It should be no surprise that word of mouth between friends was the number one method people have for getting book recommendations. But I want to point out a detail I think gets overlooked. Word of mouth does not mean either face to face or social media as the primary method. There were only 2 readers who used social media, 1 avid reader and 1 average reader. But even then, it wasn’t their primary source for new book recommendations. Across all generations, across all genders, the main form of word of mouth was texting. Face to face conversation was second.

For short stories and poetry, this was even more true, probably because there are few review sites and online groups that cover those. When I looked at my own TBR I could see that texts from trusted reader friends and relatives made up a big part of the list.

There’s no particular point to this exercise other than satisfying my own curiosity. As an author, it again points out that there are no absolutes and a given ‘wisdom’ may have nuances that must be looked at closely.

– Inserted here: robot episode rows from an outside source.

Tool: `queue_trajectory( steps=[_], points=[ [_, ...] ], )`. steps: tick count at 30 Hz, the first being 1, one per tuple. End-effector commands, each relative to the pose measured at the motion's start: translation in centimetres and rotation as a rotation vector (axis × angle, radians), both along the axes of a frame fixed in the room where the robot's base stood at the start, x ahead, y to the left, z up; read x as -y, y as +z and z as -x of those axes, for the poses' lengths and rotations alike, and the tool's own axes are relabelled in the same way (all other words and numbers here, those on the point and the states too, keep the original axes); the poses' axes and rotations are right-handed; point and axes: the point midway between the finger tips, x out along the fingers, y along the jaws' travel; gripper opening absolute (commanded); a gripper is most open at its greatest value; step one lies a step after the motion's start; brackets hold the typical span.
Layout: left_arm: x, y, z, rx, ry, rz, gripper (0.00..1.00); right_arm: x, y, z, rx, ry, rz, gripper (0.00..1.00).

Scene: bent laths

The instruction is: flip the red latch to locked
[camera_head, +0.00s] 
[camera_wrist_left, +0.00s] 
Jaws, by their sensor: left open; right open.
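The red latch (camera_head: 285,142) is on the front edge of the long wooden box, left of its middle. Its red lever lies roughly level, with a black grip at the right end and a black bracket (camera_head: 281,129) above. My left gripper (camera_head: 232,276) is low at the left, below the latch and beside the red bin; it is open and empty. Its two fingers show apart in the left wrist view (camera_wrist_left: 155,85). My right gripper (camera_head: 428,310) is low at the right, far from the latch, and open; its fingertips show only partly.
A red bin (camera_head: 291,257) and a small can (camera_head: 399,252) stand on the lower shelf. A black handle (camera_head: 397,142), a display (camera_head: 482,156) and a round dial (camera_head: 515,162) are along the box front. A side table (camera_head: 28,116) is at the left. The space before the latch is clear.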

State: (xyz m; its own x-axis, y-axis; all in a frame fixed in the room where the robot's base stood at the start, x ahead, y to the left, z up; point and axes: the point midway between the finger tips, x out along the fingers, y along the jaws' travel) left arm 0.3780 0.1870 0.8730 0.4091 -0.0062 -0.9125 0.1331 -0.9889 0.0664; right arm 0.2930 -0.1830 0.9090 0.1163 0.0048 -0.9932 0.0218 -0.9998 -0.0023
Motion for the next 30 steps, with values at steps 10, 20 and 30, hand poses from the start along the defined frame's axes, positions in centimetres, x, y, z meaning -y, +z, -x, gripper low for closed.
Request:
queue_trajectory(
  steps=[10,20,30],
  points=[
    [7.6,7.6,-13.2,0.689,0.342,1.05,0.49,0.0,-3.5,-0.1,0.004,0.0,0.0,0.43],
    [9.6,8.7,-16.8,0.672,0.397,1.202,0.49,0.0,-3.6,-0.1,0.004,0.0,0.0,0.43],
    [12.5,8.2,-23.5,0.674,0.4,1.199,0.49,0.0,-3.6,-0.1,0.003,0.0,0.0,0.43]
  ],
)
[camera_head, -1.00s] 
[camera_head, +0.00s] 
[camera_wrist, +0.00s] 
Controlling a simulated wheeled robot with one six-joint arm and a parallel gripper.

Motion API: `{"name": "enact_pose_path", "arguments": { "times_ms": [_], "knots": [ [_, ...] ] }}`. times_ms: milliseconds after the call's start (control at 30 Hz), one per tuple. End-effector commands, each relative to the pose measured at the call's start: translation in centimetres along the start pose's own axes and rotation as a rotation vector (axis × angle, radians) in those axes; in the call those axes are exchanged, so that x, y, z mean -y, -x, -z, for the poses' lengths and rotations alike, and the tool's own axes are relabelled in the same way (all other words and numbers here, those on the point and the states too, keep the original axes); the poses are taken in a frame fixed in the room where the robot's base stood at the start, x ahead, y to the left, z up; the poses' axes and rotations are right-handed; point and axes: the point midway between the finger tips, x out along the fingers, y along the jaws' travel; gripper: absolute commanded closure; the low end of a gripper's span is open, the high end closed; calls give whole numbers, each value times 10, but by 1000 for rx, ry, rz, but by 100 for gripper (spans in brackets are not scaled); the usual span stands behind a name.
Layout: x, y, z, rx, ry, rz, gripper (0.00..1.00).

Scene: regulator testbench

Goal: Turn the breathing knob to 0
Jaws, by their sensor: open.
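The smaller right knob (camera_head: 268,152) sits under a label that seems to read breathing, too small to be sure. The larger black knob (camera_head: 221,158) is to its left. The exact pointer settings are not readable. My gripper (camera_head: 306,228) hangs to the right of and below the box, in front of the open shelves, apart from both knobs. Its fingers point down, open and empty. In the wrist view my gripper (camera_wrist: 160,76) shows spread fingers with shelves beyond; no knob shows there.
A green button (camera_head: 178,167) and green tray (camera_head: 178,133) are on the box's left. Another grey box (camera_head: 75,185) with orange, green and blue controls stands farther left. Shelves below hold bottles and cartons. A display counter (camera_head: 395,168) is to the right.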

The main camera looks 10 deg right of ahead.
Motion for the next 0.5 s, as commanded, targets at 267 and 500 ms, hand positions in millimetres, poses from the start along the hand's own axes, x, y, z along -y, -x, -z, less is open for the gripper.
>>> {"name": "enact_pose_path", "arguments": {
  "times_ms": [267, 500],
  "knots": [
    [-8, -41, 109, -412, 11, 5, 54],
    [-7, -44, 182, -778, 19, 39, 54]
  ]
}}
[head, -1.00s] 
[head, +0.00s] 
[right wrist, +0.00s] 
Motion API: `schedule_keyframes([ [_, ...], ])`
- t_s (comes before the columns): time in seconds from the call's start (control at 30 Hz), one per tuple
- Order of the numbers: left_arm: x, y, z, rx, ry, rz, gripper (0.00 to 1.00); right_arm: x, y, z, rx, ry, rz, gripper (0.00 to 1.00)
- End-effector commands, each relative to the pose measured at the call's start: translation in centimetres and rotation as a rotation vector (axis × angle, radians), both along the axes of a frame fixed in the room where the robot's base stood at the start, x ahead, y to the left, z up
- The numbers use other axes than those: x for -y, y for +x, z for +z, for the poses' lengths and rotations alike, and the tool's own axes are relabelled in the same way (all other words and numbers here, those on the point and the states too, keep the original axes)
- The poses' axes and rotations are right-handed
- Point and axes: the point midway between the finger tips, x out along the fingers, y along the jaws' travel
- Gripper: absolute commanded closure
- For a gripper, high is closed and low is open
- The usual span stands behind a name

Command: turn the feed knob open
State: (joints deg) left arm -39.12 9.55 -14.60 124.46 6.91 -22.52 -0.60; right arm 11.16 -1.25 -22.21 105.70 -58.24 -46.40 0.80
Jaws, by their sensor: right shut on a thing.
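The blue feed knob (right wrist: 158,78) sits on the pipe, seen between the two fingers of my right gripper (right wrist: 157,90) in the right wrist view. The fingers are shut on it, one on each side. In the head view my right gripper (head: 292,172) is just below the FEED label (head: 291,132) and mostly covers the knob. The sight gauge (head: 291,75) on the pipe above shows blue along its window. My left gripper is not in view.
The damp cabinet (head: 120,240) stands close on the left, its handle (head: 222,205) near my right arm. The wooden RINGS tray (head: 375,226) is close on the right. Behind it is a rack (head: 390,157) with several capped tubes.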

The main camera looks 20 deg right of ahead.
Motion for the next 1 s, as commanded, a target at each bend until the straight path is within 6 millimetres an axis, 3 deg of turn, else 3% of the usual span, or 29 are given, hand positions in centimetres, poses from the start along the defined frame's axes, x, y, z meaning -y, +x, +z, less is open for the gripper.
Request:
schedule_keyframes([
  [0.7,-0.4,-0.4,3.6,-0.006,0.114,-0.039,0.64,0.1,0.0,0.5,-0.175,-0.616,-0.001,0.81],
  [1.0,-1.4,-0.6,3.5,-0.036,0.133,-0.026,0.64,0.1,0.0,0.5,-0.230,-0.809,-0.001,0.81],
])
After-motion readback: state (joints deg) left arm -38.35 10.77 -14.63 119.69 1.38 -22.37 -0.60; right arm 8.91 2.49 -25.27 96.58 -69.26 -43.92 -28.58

Despite all the places online where people could engage about books, most readers simply don’t. Many people just don’t want to discuss their reading in public.

If there is a point, it may be this: those of us following readers on social media are only getting a sliver of the wider reading audience, and a view that isn’t representative. Social media isn’t reality, and due to algorithms deciding what your timeline contains, it doesn’t even reflect reality.

I’m sure there is or will be a way to advertise into a book-related text exchange, but no, please Big Tech. No one wants that.

How do you find your next book?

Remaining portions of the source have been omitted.